- SET PROBLEM -
Retype all of the data exactly as given.

** start of GIVEN INFORMATION **

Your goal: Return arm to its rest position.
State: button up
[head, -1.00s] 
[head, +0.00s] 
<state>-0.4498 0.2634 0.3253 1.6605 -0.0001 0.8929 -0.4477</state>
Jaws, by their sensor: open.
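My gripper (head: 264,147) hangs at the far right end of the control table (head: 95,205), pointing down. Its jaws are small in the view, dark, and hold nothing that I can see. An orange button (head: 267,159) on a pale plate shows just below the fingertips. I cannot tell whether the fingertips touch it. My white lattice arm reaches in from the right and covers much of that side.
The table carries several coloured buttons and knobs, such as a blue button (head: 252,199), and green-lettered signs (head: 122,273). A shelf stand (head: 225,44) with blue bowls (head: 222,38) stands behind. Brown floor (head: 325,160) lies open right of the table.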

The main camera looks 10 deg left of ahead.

** end of GIVEN INFORMATION **

- FINISHED EXERCISE -
Your goal: Return arm to its rest position.
State: button up
[head, -1.00s] 
[head, +0.00s] 
<state>-0.4498 0.2634 0.3253 1.6605 -0.0001 0.8929 -0.4477</state>
Jaws, by their sensor: open.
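My gripper (head: 264,147) hangs at the far right end of the control table (head: 95,205), pointing down. Its jaws are small in the view, dark, and hold nothing that I can see. An orange button (head: 267,159) on a pale plate shows just below the fingertips. I cannot tell whether the fingertips touch it. My white lattice arm reaches in from the right and covers much of that side.
The table carries several coloured buttons and knobs, such as a blue button (head: 252,199), and green-lettered signs (head: 122,273). A shelf stand (head: 225,44) with blue bowls (head: 222,38) stands behind. Brown floor (head: 325,160) lies open right of the table.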

The main camera looks 10 deg left of ahead.

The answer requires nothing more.